On March 21, ACT’s Center for Equity in Learning—in collaboration with our partners at Univision Contigo—convened a group of 100 education leaders and funders from across the United States in Miami for a College and Career Navigation leadership roundtable. Discussion centered around topics including education equity in innovation and closing the digital divide, leveraging social and emotional learning to improve school climate, and working learners.
The first panel, Equity in Innovation and the Digital Divide, was live streamed via Facebook Live. ACT CEO Marten Roorda, along with Daniel Gohl, chief academic officer of Broward County Public Schools; Nancy Lewin, executive director of the Association of Latino Administrators and Superintendents (ALAS); and Carlos Moreno, CEO of Big Picture Learning dissected the many facets of the digital divide and its effects on Latino students. They also examined potential solutions that pointed to initiatives extending beyond the walls of the classroom and that engaged education leaders in partnership with business and civic leaders.
The digital divide is not just an educator or school district problem. In fact, Nancy Lewin described it as a global problem that requires bringing together community leaders, organizations, businesses, parents, education leaders, and the broader education community to make an impact. Marten Roorda emphasized that confronting the digital divide as a collective, and ensuring equity in innovation, needs to take more of an entrepreneurial approach. He encouraged school districts to work with their local community and businesses to find creative solutions. Beyond the sheer opportunity of technology, it’s critical to ensure that students are using technology intentionally and creating a knowledge economy, giving them a way to express and find their voice—to make sure students are not only consuming learning through technology but creating it too. View the full panel discussion on the ACT Center for Equity in Learning Facebook page.
The next panel, Social Emotional Learning (SEL) – Diversity and Equity in the School Climate, featured Jim Larimore, chief officer for the ACT Center for Equity in Learning; Roberto Rivera, chief empowerment officer at 7 Mindsets; and Dr. Maurice Swinney, chief equity officer for Chicago Public Schools. The panel started with defining SEL as “what it means to be human, the talent and skills people need to thrive.” Examples included problem solving, critical thinking skills, self-management, self-awareness, and responsible decision making. Rivera highlighted examples of social emotional competence—social awareness and doing the right thing—such as young people helping their parents or elders bridge language barriers in unfamiliar or potentially stressful situations.
Swinney addressed the school climate, urging educators to be respecting and understanding instead of telling and assigning. Schools should be organized around the needs of the students, and students need to feel welcome and wanted at their school in order to fully engage in the educational experience. Schools today are multicultural and multilingual. How we treat students and make them feel at school impacts their entire learning experience.

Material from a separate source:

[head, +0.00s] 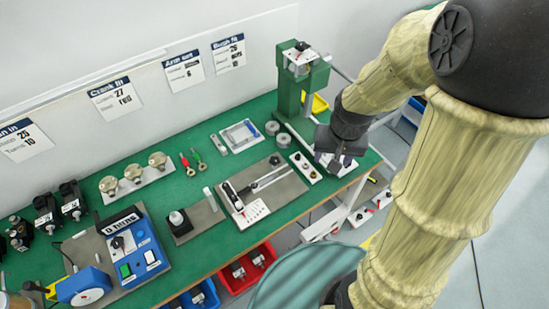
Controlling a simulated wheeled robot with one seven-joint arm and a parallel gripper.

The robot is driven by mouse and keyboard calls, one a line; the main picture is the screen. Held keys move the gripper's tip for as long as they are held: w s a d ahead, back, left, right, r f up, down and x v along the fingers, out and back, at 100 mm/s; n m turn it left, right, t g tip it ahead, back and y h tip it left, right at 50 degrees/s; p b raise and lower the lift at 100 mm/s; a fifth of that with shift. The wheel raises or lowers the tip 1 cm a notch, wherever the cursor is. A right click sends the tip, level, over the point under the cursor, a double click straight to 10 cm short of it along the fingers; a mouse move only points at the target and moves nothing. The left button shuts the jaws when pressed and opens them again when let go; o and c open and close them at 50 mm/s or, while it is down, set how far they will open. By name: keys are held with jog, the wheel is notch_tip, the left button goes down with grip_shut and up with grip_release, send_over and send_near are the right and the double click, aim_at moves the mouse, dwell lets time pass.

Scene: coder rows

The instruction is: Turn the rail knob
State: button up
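My gripper (334,163) is the dark end of my arm, over the right end of the green bench, low beside a narrow white rail. The white rail (302,161) carries small dark knobs (306,167), and its right part is close to or behind my gripper. Which of these knobs is the rail knob I cannot tell. Whether my gripper touches a knob is not clear. Its fingers are too small and dark to tell open from shut.
A green press (291,90) stands behind my gripper. A grey plate (285,186) with a slide fixture lies left of the rail. Three beige round knobs (133,173) sit on a white strip farther left. A blue control box (140,255) is at front left.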

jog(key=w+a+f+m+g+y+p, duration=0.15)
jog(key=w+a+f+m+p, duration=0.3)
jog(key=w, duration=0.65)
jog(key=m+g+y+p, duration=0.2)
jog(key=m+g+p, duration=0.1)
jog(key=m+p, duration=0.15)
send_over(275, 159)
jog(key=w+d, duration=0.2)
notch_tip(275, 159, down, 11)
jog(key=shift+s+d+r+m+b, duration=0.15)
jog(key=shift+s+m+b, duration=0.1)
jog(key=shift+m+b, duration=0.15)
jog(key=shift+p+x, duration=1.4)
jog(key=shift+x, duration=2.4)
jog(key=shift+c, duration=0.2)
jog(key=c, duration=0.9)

The final sessions of the day brought to light many of the same themes and recommendations. Working Learners were discussed by Gretchen Guffy, state and federal policy senior director at ACT; John Pryor, principal of Pryor Education Insights; Dr. Jose Enriquez, CEO and founder of Latinos in Action; and Lucretia Murphy, senior director at Jobs for the Future. Moving People from Education to the Workforce was the topic for Michael Ramirez, HS cadre director at Broward County Schools; Melissa Agudelo, principal at San Diego MET High School; and Angelique Sina, president of Friends of Puerto Rico Foundation.

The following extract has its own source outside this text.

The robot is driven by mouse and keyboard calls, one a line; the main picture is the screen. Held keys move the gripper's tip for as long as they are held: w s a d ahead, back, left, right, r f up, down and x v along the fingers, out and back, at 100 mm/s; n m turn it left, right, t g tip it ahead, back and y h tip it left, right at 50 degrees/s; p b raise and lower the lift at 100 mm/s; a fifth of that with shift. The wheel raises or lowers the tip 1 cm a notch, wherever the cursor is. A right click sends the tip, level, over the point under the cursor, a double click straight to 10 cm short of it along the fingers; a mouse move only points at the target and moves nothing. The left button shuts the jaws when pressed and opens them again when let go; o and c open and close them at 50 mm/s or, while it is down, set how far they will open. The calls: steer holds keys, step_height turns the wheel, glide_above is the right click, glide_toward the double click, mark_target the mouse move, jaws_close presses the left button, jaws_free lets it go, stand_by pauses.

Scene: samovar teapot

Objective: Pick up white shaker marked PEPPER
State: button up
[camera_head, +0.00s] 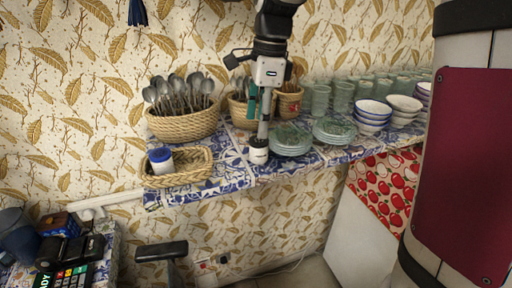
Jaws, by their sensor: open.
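A small white shaker (258,156) with a dark top stands on the blue-and-white tiled shelf (232,172) near its front edge. Its lettering is too small to read. My gripper (261,138) points down from the top middle. It is open, with its fingertips at or just above the shaker's top; I cannot tell whether they touch it. The lower end of the gripper partly overlaps the shaker's upper part. A second small container, white and blue (161,160), is in the shallow wicker basket (205,171) to the left.
A round basket of spoons (184,127) stands behind left. Smaller baskets (289,104) stand behind my gripper. Stacked green saucers (290,141) sit close right of the shaker, with bowls (371,117) and green glasses (342,97) beyond. A card terminal (68,279) is lower left.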

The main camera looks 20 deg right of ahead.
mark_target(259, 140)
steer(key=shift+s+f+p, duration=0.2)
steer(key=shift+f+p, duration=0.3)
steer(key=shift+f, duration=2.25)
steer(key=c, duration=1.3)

A key takeaway from both groups was that as a community we need to make sure our young people have exposure and access to different opportunities. Adult mentors and parents can be the best advocates, which highlights the importance of outreach and engagement of parents from diverse backgrounds. Panelists also encouraged educators not to underestimate the importance of sharing their own personal story, which helps students recognize educators as people who care about them, and whose personal insights and experience can provide them with information that is relevant to their own life journeys. Students need help to navigate, or de-code, the unwritten rules of work culture. For example, a casual workplace may not necessarily mean it is acceptable to wear jeans, even on Fridays.
Relationships are vitally important in schools, communities, nonprofits, and businesses. Students might not realize that language used in resumes is vitally important. It’s important to teach students how to demonstrate their strong 21st century skills. Even if working learners aren’t working in a job that is a precursor to a future career, they are still likely gaining transferrable skills to add to their repertoires. For instance, fast food employees gain valuable conflict management experience, and housekeepers have strong attention to detail and the ability to work autonomously. Educators can help students see and articulate these connections.
Participants left the event with new connections along with renewed purpose and energy to continue making sure opportunity, access, and inclusion is provided and available to all students.